Armed Forces
The Folks who watched the Dallas Cowboys trim the San Francisco 49ers 26-17 at Texas Stadium on Sunday got to see one of the rare sights of this strange season: star wars at the quarterback level. The Cowboys' Troy Aikman and the 49ers' Steve Young waged a spirited duel. Aikman ran a Joe Montana show, working the ball underneath, bringing the defensive backs up with short stuff and then burning them deep. Young fought to bring his team back, moving the Niners down the field but ultimately falling short.
Cherish it, because it just doesn't happen anymore. Where have they all gone? Dan Marino, Randall Cunningham, Bobby Hebert, Chris Miller and Jeff Hostetler are down with injuries or are battling them. Montana is functional but fragile. Bernie Kosar has been benched. Warren Moon was benched, and then unbenched out of necessity. Then there are the ranks of the struggling, and what a roster that is: Jim McMahon, Mark Rypien, Jim Harbaugh, Jim Everett and last year's twin Cinderellas, Stan Humphries and Brett Favre. Jeff George is a head-scratcher. Boomer Esiason has had fourth-quarter miseries in his last two outings. Wade Wilson was doing fine until the Pittsburgh Steelers undressed him on Sunday. And on and on.
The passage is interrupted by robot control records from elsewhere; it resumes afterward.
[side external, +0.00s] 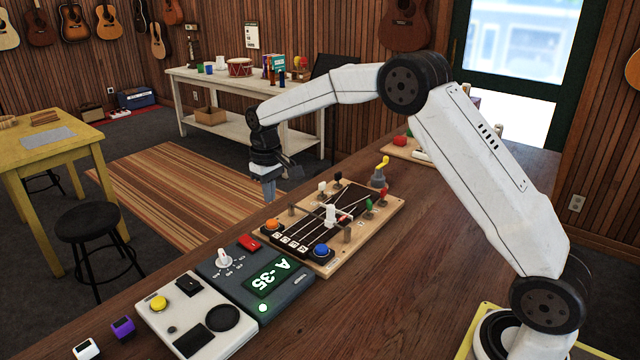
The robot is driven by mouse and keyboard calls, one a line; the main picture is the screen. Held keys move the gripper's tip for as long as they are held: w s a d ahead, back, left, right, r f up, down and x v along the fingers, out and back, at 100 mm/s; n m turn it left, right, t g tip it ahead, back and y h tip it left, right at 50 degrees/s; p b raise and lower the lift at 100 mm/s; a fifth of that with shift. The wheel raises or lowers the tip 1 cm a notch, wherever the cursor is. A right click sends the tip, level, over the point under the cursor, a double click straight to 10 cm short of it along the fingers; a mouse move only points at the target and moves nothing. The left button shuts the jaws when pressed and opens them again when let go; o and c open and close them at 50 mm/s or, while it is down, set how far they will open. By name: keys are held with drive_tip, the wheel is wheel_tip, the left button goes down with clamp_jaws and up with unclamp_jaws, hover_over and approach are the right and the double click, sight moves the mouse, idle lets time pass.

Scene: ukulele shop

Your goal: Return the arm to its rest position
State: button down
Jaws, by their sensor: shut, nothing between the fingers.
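My gripper (269,190) hangs pointing down at the end of my white arm, above the far-left edge of the wooden workbench (440,250). Its fingers are shut and hold nothing. My arm is bent, with its elbow raised high over the bench. Just right of and below the gripper in the picture is a wooden board (385,217) with a black fretboard panel, coloured tuning knobs, an orange button and a blue button. The gripper looks apart from it, though the exact gap cannot be told.
A dark tuner box (262,285) with a green "A -35" display and a pale box (190,315) with a yellow button stand nearer. Two small blocks, one purple (122,328), lie at the front left. Another small board (405,148) is farther back. The bench right of the fretboard is clear.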

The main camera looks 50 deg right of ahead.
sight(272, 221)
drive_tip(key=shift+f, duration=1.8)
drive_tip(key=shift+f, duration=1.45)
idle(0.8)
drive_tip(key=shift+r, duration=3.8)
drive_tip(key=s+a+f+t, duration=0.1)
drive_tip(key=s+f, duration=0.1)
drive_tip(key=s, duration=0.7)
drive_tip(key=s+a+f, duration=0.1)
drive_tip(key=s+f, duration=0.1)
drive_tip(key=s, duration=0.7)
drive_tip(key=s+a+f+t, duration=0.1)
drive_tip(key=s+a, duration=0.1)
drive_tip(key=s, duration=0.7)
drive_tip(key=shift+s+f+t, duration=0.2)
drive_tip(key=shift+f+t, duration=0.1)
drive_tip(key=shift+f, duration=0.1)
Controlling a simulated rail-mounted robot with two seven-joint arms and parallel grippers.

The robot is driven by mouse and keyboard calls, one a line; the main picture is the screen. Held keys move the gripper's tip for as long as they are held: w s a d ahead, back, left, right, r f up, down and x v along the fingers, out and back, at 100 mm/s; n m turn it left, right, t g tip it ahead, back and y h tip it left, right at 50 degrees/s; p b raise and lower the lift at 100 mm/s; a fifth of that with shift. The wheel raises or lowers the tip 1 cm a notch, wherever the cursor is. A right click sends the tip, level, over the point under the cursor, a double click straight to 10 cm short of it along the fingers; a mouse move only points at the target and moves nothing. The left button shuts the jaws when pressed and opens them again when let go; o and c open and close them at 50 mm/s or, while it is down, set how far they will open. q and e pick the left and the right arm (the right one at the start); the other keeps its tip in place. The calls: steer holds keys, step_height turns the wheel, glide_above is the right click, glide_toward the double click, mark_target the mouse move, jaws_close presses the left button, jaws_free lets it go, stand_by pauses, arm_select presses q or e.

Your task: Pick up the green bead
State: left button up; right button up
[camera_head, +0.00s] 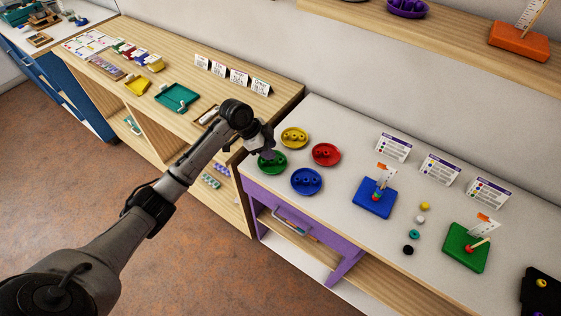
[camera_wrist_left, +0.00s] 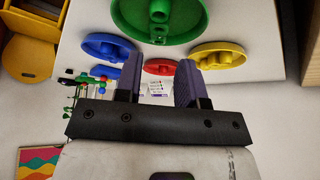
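The green dish (camera_head: 272,168) holds small green beads and sits at the near left end of the white-topped table, partly hidden by my left gripper (camera_head: 267,152). In the left wrist view the green dish (camera_wrist_left: 125,18) is at the top, cut by the frame edge, with green beads (camera_wrist_left: 158,14) in it. My left gripper (camera_wrist_left: 158,80) is open there, its two purple-grey fingers apart with nothing between them. It is over or beside the green dish; the exact height is hard to tell. My right gripper is not in view.
Yellow (camera_head: 294,137), red (camera_head: 326,154) and blue (camera_head: 306,181) dishes with beads stand close around. A blue board (camera_head: 368,202) and a green board (camera_head: 458,254) with pegs stand further right, with loose beads between them. Cards (camera_head: 440,168) stand behind.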

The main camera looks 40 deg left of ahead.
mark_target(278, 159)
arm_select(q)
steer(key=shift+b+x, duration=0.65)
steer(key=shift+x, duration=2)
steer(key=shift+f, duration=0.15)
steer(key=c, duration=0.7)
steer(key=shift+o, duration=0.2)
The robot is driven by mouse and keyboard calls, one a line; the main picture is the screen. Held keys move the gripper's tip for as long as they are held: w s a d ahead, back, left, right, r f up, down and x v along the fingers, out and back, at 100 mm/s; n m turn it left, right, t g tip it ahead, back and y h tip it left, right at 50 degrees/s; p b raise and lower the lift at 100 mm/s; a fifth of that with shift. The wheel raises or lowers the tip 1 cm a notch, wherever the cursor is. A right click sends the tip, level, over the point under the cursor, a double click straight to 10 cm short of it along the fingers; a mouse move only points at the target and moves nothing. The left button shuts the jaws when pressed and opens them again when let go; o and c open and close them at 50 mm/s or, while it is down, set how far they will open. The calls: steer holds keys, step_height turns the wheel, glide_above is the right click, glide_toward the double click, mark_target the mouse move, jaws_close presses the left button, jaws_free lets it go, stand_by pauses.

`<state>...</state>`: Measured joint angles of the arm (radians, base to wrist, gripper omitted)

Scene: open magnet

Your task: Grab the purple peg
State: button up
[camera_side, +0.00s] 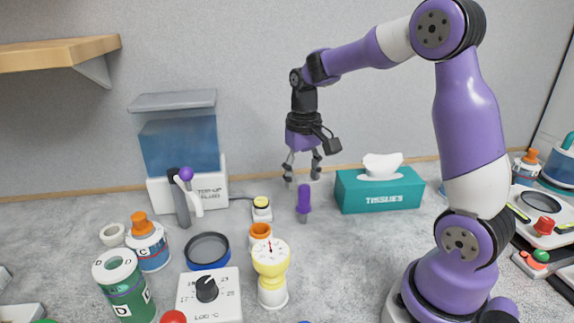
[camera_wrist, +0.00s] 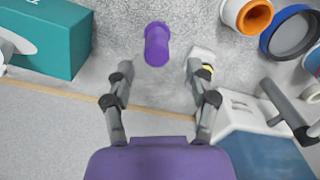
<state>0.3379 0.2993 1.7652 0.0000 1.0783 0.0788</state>
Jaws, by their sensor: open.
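The purple peg (camera_side: 304,199) stands upright on the grey table near the middle of the side view. In the wrist view the purple peg (camera_wrist: 157,45) is beyond the fingertips, between their lines, and apart from them. My gripper (camera_side: 302,179) is open and empty, pointing down, above the table and behind the peg. In the wrist view my gripper (camera_wrist: 159,66) shows its two fingers spread wide. The peg is in full view in the side view.
A teal tissue box (camera_side: 378,190) stands right of the peg. A small block with a yellow button (camera_side: 262,209) is close on its left. The top-up fluid dispenser (camera_side: 180,150) stands at the back left. Bottles, a dial box (camera_side: 210,295) and a yellow gauge (camera_side: 271,270) are in front.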

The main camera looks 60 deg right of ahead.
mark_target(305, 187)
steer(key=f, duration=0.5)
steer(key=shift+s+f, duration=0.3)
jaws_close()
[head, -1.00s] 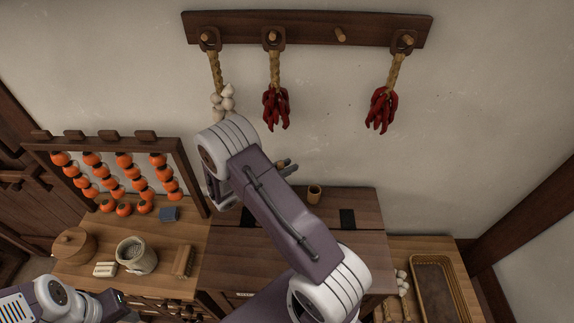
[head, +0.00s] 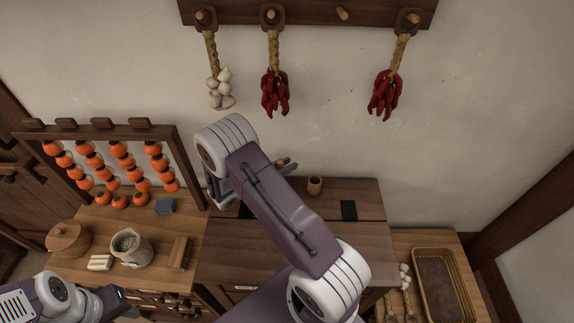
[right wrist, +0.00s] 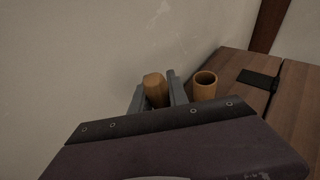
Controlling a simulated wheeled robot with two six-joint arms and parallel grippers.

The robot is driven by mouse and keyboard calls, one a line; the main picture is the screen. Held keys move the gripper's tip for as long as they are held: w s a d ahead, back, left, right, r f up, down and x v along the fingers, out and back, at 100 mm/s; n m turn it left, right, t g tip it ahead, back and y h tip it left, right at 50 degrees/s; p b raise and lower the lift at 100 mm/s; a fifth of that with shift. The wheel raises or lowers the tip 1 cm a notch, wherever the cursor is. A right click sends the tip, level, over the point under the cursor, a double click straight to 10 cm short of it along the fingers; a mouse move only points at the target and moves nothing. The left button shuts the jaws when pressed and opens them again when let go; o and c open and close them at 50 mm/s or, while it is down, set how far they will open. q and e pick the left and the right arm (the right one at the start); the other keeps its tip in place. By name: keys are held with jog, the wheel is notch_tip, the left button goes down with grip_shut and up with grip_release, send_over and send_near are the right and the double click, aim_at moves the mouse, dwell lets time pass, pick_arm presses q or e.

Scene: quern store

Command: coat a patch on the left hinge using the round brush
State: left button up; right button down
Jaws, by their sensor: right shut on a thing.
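My right gripper (head: 286,167) is above the back of a dark wooden chest (head: 285,245). In the right wrist view its two fingers (right wrist: 158,92) are shut on a rounded wooden piece, likely the round brush's handle (right wrist: 154,88); its bristles are hidden. The left hinge (head: 246,211) is a dark plate on the chest lid, mostly hidden behind my right arm. The gripper is apart from the chest. My left gripper (head: 127,306) is low at the left edge, its fingers unclear.
A small wooden cup (head: 315,186) stands on the chest beside the right hinge (head: 348,210). A basket tray (head: 421,290) is right.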

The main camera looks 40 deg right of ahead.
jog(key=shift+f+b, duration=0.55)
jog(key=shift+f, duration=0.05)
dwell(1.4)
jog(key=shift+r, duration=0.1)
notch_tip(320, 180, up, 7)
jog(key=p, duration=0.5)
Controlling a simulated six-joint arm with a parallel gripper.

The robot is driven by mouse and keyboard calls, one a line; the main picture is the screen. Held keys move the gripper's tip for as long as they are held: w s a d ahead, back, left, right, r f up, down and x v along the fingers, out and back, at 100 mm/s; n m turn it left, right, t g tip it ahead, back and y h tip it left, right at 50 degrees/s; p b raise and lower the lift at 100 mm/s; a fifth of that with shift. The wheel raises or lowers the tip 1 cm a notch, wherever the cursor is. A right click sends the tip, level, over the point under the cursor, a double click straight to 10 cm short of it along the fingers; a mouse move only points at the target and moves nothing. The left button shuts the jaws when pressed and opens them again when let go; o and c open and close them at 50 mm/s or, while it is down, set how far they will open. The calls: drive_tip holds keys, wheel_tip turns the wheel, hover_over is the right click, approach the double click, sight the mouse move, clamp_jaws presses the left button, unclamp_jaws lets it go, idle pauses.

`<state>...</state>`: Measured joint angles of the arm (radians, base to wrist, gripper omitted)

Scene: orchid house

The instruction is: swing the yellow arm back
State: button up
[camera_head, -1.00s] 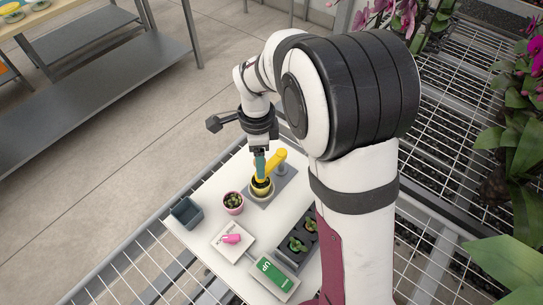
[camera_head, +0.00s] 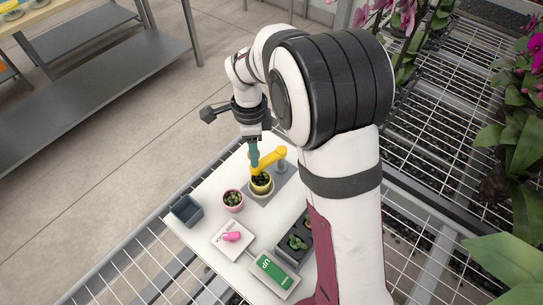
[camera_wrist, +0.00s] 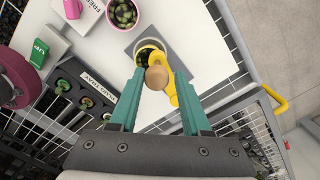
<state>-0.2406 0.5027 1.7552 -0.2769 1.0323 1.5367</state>
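The yellow arm (camera_head: 270,160) reaches from a grey post (camera_head: 282,166) on a grey plate (camera_head: 287,186), passing beside and partly over a yellow pot (camera_head: 262,187) with a plant. My gripper (camera_head: 254,165) is lowered at this free end. In the wrist view its teal fingers (camera_wrist: 161,76) stand apart with the knob between them; I cannot tell whether one touches it.
A pink pot (camera_head: 233,207) stands left of the plate, with a dark grey bin (camera_head: 186,211) farther left. A green "UP" block (camera_head: 273,271) and a dark plant tray (camera_head: 287,254) are in front.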

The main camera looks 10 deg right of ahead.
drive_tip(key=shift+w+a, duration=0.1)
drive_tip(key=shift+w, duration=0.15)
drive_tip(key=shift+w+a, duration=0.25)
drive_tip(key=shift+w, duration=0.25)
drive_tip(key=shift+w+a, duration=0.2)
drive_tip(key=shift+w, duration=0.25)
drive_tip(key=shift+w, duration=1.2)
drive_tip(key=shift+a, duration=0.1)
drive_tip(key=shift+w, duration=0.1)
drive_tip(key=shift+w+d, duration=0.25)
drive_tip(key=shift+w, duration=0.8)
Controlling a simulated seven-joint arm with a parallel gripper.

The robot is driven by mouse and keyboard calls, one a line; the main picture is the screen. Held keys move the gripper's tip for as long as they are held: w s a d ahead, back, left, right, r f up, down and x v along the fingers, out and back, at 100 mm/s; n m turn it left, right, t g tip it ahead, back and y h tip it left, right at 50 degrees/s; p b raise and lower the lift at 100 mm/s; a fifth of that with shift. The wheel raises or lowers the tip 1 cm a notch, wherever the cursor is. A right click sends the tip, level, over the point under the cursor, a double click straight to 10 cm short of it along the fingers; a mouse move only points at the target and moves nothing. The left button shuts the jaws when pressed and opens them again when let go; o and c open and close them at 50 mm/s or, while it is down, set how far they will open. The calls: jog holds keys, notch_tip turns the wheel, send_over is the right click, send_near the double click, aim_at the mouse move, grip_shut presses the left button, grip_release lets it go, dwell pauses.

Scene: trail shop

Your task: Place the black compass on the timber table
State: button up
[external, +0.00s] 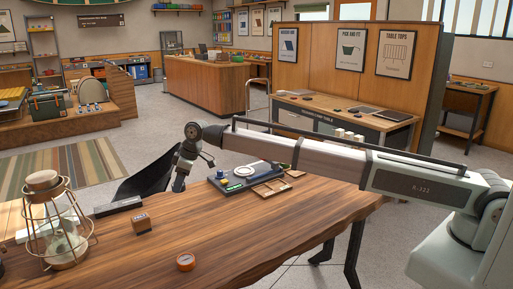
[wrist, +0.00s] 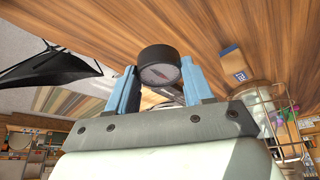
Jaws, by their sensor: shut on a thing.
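My gripper (wrist: 158,70) has blue fingers and is shut on the black compass (wrist: 158,62), a short round black case with a dial facing the wrist camera. In the external view my gripper (external: 178,186) hangs down near the far edge of the timber table (external: 230,232). The compass cannot be made out clearly there. The brown wood-grain tabletop also shows in the wrist view (wrist: 210,25). Whether the compass touches the table cannot be told.
On the table stand a wire lantern (external: 62,232), a small wooden block (external: 141,223), a dark bar (external: 118,206) and an orange round item (external: 186,262). A dark tray (external: 222,187) with small items and a wooden compartment box (external: 271,188) lie farther right. The front middle is mostly clear.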

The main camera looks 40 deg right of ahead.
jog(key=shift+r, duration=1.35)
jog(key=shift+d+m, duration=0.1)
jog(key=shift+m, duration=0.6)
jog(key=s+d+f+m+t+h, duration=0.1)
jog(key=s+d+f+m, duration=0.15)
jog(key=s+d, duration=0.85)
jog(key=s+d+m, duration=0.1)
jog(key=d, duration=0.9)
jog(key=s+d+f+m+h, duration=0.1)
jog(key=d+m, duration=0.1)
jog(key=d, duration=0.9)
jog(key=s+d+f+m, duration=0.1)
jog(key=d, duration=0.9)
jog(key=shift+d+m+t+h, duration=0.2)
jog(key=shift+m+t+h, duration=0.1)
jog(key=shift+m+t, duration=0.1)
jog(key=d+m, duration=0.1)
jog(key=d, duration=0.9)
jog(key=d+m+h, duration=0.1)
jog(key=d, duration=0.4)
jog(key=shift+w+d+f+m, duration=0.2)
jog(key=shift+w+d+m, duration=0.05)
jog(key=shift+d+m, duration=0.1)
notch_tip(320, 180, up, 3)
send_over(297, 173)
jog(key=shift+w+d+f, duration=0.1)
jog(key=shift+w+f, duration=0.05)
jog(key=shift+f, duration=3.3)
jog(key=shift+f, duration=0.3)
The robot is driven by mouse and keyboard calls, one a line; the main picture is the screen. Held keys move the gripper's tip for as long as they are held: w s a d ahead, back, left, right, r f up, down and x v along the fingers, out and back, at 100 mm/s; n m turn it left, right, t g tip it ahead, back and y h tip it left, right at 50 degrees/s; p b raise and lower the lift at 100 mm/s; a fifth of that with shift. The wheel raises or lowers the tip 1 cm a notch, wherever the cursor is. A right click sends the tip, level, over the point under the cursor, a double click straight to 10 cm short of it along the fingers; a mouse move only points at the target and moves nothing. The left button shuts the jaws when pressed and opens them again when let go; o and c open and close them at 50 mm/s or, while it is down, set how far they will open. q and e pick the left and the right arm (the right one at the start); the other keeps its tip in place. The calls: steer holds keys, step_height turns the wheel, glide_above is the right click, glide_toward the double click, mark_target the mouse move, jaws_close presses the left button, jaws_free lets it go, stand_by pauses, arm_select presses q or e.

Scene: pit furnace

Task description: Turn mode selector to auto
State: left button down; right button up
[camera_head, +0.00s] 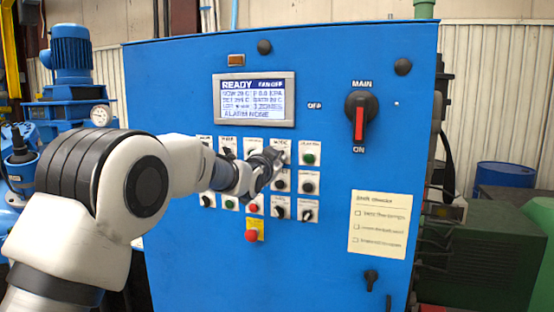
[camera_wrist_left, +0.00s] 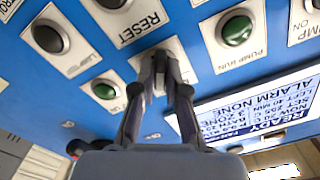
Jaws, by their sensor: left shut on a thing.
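The blue control cabinet (camera_head: 345,60) carries rows of buttons and selectors on white plates. The mode selector's plate (camera_head: 281,144), with "MODE" lettered at its top, is in the top row. My left gripper (camera_head: 273,157) is at this plate and hides its knob. In the left wrist view my left gripper's fingers (camera_wrist_left: 166,62) are close together, pointing at a pale plate (camera_wrist_left: 177,46). They are shut on the knob there, which is mostly hidden between them, so its setting cannot be read. My right gripper is not in view.
A green button (camera_head: 309,159) is just right of the mode plate. Above are the display screen (camera_head: 254,99), reading READY, and the red-handled main switch (camera_head: 359,122). A red button on a yellow plate (camera_head: 252,235) is below. Neighbouring controls sit close around the fingers.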

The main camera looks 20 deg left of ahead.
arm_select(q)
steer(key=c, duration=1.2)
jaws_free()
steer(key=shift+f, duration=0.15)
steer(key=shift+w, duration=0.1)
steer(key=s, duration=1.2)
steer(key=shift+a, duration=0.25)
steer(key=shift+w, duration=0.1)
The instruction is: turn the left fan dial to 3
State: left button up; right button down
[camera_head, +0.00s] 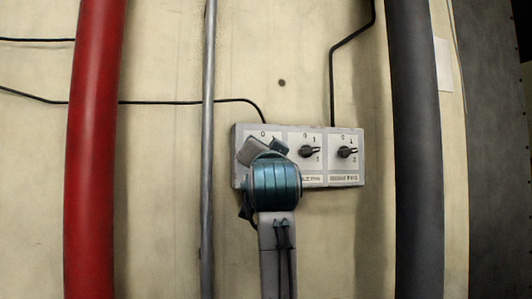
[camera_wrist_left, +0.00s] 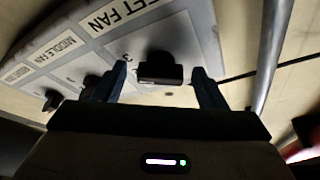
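A grey control panel (camera_head: 328,181) with three dials is fixed to the wall in the head view. My left gripper (camera_head: 264,148) is in front of its left section and hides the left fan dial there. In the left wrist view the black left fan dial (camera_wrist_left: 160,68) sits beside the LEFT FAN label (camera_wrist_left: 118,14), with a 3 printed near it. My left gripper's fingers (camera_wrist_left: 157,80) are open, one on each side of this dial. I cannot tell whether they touch it, or which number it points to. My right gripper is not in view.
The middle dial (camera_head: 308,150) and right dial (camera_head: 346,152) are close on the right. A thin grey pipe (camera_head: 208,120) runs just left of the panel. A red pipe (camera_head: 93,150) and a dark grey pipe (camera_head: 416,150) stand farther out. Black cables enter the panel's top.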

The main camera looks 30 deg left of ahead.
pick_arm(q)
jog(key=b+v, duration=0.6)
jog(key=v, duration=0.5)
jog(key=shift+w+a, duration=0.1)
Oh, a few are still performing at a high level—Montana, Phil Simms, John El-way, Jim Kelly, Young at times—but you will notice that they all have one thing in common. They are over 30. There is only one, repeat one, quarterback in his 20's who has a Pro Bowl look, and that's Aikman, who will turn 27 on Nov. 21.
Ever since the Cowboy offense became whole in Game 3 when Emmitt Smith returned after a contract holdout, Aikman has been on a tear. "That's what I call the start of our season," says Dallas middle linebacker Ken Norton. "When Emmitt walked through the door. To me, we're 4-0."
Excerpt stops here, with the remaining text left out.